Of course it’s a myth that history has ever been or could ever be some sort of complete and objective picture in the first place. Most things are simply forgotten. I saw a Tweet just the other day where someone was genuinely asking how anyone possibly bought airline tickets before the internet. They had zero knowledge or even ability to guess how humans performed a common task just a few decades ago.

Other things are suppressed by the controlling regime in secret or subtle ways. A little exclusion here, a little shift of focus there. That’s the more common way history gets re-written. Things that have been excluded are denied altogether and called myths, or severely downplayed in importance.

But to just say straight up, “We all know that happened. We all know it was real. We all know many facts about it. But we are not ever going to speak of it or represent it as it was again” is a bit startling.

People like to compare these developments to 1984, but in that story, they would at least try to convince you that they’d ‘always been at war with Eastasia’ when the rewrites happened. It’s different to admit there was a time of peace, but to disallow anyone to talk about it or share artifacts about it.

No, it has not gone that far. One AI tool refusing to render a picture of a German soldier is not a ban on discussion. But the principle behind it – we cannot depict this part of history because it’s offensive – is so broad and sweeping nearly anything could be justified in that way. And it’s contradictory too. Can anyone bad be depicted? Why and under what conditions? When does a person or epoch get considered bad enough to not be depictable?
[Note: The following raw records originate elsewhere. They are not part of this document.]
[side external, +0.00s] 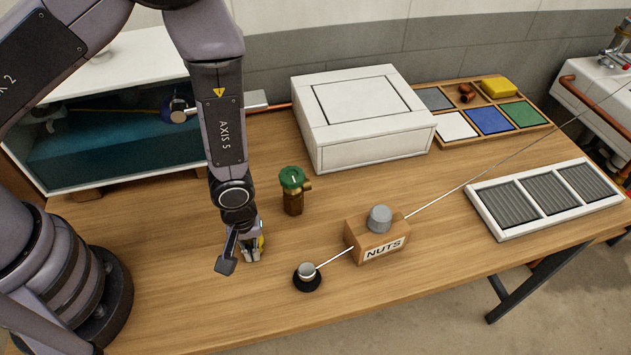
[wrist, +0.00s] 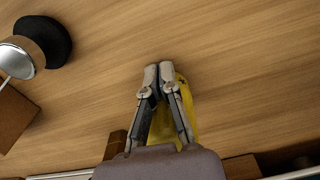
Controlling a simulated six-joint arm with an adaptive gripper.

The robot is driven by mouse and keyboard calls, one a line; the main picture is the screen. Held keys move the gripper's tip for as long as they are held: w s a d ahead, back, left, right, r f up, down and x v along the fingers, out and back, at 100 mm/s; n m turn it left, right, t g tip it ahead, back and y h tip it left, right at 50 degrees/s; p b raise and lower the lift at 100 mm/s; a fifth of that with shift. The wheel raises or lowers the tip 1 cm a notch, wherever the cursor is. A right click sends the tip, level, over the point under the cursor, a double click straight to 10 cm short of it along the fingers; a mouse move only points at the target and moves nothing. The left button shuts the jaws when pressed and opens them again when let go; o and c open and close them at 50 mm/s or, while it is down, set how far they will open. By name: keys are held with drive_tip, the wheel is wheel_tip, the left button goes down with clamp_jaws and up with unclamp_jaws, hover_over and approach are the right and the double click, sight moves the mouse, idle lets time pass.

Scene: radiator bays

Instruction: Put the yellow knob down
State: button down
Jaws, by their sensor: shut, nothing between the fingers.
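The yellow knob (wrist: 187,112) shows in the wrist view right beside and partly behind my gripper's fingers. In the side external view only a sliver of the yellow knob (side external: 262,241) shows past my gripper, at table height. My gripper (side external: 251,257) points down close to the wooden table top (side external: 180,300). In the wrist view my gripper (wrist: 158,72) has its fingertips together, with nothing between them. The knob is outside the fingers; I cannot tell whether it touches them. Its lower part is hidden.
A brass valve with a green handle (side external: 292,178) stands behind my gripper. A black-based knob (side external: 307,278) and a NUTS box (side external: 376,243) stand to the right, with a thin rod between them. A white box (side external: 372,150), a sorting tray (side external: 447,142) and a grille (side external: 481,207) lie beyond.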

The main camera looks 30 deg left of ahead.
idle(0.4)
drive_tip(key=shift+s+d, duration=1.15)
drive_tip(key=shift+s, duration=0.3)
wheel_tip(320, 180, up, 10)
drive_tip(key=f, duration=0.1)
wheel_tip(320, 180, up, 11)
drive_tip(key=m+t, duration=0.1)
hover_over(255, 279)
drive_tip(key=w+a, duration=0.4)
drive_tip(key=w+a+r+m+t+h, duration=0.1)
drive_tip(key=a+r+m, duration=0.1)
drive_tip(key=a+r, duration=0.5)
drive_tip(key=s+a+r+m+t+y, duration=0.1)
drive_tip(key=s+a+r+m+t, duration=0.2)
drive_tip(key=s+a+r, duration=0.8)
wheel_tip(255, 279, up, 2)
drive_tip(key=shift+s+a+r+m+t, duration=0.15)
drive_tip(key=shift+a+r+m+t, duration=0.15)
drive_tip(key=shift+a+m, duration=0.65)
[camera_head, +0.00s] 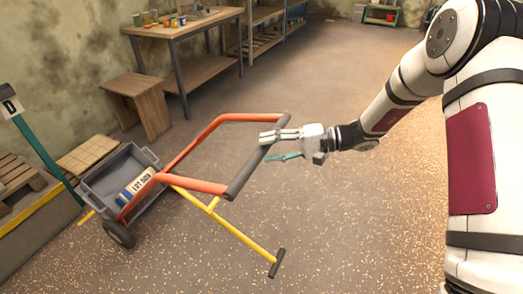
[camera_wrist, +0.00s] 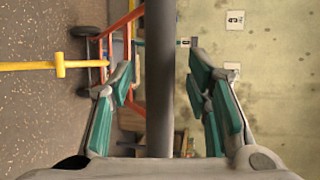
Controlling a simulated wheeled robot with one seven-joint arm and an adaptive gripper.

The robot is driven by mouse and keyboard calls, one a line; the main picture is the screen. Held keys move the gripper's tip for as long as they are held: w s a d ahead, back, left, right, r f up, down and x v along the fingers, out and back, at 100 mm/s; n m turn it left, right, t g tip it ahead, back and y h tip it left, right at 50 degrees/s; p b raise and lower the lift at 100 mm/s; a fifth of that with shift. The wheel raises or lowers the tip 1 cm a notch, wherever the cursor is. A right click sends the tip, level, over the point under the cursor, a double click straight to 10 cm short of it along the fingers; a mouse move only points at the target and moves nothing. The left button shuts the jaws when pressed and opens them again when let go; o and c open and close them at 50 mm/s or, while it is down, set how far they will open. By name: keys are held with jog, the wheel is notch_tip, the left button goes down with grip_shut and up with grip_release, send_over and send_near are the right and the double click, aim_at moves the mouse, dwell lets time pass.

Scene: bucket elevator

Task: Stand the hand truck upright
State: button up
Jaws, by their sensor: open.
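The hand truck (camera_head: 193,185) has an orange tube frame. It is tilted well over, with a black wheel (camera_head: 118,234) at lower left and its dark grey handle bar (camera_head: 245,178) toward me on the right. A yellow leg (camera_head: 238,235) with a dark foot reaches down to the right. A grey bin (camera_head: 95,190) at its low end holds a labelled box (camera_head: 138,186). My gripper (camera_head: 270,146) is at the handle bar. In the wrist view the bar (camera_wrist: 160,60) runs between the open, green-padded fingers (camera_wrist: 157,80). I cannot tell whether either finger touches it.
A wooden stool (camera_head: 138,98) and workbench (camera_head: 185,35) stand behind the truck. At left are a pallet platform (camera_head: 35,215) with a yellow edge and a teal post (camera_head: 40,145) marked D. The floor to the right and in front is clear.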

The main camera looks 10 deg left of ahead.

It’s easy to get near universal agreement that Nazis are bad. But what happens with cases that are not so widely agreed upon? Majority rule? (Didn’t a majority in Germany vote in the Nazis?) A tyranny of experts?

Granted, as far as I know this instance is a privately owned AI company, which as far as I’m concerned can do whatever they like. The ideal way for these matters to be dealt with is freely by myriad individuals and companies in whatever way each deems best, and where the profit and loss signals of the market create a distribution of many solutions for many markets.

I hope that’s how things unfold. I fear they won’t. Not so much because I fear governments will prohibit more and more historical discussion and depiction, more because I fear the eventual reaction to private companies doing it. At some point, people will get fed up and demand laws to prohibit the prohibition, or some strongman to redefine what can be excluded.

I guess it’s oddly reassuring to know history has never been presented in it’s entirety and can’t be. Best is to be aware of this fact and know that it’s always skewed.